Quote:
Originally Posted by mkcurtis Anybody else watch this on BBC HD? I thought some of the scenery looked amazing in HD, but this was mixed up with grainy shots in the darkness and the actual climax of seeing the Northern Lights all looked like a time lapse and a mixture of CGI! Everything had a false glow to it. Unless they really do look like that! |
Yep - watched it and REALLY enjoyed it. One of my favourite BBC HD documentaries so far.
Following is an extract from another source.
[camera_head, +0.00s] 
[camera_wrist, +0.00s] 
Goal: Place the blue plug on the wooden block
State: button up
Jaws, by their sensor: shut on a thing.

Standard 25p/50i HD cameras wouldn't be able to capture the Northern Lights - as you saw they only just about gave slightly (though not that bad for the light level) grainy pictures of Joanna. If you had used image intensifier technology you'd have ended up with even noisier pictures - and possibly in B&W.
The shots of the Northern Lights looked to be much longer exposure stills (possibly captured over a second or so, rather than the 1/25th second exposure you'd need for 25p capture) with Joanna trying to stand as still as possible (you could see her wobbling a bit) - which ensured we got amazing quality (probably taken with a decent digital SLR that delivers very high res stills) in full colour. Didn't seem to be CGIed or heavily composited though - and it looked as if they were showing the stills for approx the same duration as they were exposed for - to give something approaching "real time" motion (albeit at a low frame rate) with mixes between the stills (as you saw Joanna moving very slowly)
Think it was the best solution - the photography of the lights was stunning - far better than many standard stills I've seen.
Much of the rest of the show was lovely HD - a really good watch. (Shooting snow is quite challenging in exposure and colour balance terms - the team did a really good job)
Thoroughly enjoyed the whole show. I love Scandinavia - and thought Joanna Lumley was brilliant. Witty, eloquent, warm and not at all precious. Definitely in the National Treasure category.